A director who made films out of passion

Ramadas had to sell off some of his property to pay the cinema theatre owners after ‘Newspaper Boy’ failed at the box office.

March 29, 2014 11:59 am | Updated November 16, 2021 06:21 pm IST - KOZHIKODE:

P. Ramadas had no regrets that his films made him poorer, says Pradeep Nairwho made a documentary on the film-maker.

P. Ramadas had no regrets that his films made him poorer, says Pradeep Nairwho made a documentary on the film-maker.

The year 1955 would always be remembered, as far as Indian cinema is concerned, for the release of ‘Pather Panchali’, Satyajit Ray’s stunning debut that took the world by storm. That very year, a couple of months before the release of the Bengali classic, a Malayalam film made by a group of students in Thrissur too had attempted something drastically different from the kind of movies of the day.

But the man who directed ‘Newspaper Boy’, regarded as the first neo-realistic film in Malayalam, faded away from the limelight, though he made two more films. Pradeep Nair was intrigued by the film-maker and decided to make a documentary on him.

“I wanted to find out what happened to the creativity of a man who could make ‘Newspaper Boy’ at 22 and at a time when there was hardly anything realistic about Malayalam cinema,” Pradeep, director of ‘Oridam’, told The Hindu on Thursday. “He was living at Thrissur at the time, but I was a bit confused when I found the nameplate ‘Advocate P. Ramadas, Notary’, in front of his house at Poonkunnam. In his office room, though, I found more books on cinema than law.”

Pradeep, who filmed the documentary (‘A Neo Realistic Dream’) in 1999, said Ramadas had no regrets that his film made him poorer. “He had to sell off some of his property to pay the cinema theatre owners after the film failed at the box office,” he said. “He told me that two of his friends associated with the film too had to sell off lands.”

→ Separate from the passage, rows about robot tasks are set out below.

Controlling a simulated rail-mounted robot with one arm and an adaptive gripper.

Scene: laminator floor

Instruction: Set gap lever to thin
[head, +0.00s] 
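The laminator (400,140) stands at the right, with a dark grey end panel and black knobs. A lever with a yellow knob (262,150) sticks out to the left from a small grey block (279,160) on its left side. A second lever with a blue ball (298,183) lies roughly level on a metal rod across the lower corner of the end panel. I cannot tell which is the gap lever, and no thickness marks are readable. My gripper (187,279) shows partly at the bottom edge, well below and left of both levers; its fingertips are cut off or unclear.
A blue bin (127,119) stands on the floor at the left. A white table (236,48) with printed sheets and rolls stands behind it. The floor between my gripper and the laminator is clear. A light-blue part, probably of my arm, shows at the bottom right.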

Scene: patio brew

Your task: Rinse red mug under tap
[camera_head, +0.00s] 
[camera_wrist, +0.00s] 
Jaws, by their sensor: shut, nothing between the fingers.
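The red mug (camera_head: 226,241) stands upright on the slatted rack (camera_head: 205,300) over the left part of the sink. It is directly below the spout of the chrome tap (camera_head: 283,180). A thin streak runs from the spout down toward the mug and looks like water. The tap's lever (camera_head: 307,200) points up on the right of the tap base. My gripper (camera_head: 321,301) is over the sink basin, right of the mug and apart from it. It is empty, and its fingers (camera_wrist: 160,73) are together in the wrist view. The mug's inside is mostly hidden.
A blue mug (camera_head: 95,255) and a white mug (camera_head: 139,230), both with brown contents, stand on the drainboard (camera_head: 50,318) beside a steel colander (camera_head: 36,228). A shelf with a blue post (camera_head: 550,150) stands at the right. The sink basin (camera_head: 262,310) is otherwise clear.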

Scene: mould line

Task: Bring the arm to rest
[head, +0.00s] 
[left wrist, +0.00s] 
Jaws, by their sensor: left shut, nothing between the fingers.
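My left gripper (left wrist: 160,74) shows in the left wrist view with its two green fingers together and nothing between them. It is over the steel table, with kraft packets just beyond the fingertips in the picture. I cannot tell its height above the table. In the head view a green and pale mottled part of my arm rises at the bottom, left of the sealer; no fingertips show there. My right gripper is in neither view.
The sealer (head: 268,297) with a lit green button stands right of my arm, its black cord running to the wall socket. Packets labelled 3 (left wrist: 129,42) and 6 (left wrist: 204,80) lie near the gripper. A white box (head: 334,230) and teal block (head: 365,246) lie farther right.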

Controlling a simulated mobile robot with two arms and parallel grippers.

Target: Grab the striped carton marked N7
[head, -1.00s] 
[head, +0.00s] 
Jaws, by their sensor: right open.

Pradeep felt it was remarkable that Ramadas could make ‘Newspaper Boy’ the way he did, though he was not exposed to world cinema, like Ray. “Ramadas was influenced more by the Hindi films of V. Shantaram,” he said. “He had shown the film to Shantaram in Mumbai. He was delighted when Shantaram appreciated it.”

After ‘Newspaper Boy’, Ramadas made ‘Niramala’ and ‘Vadaka Veettile Athithi’, but neither created any ripples. “He was not worried about that; he told me that he directed films because he was passionate, not because he wanted to make money or earn fame,” said Pradeep.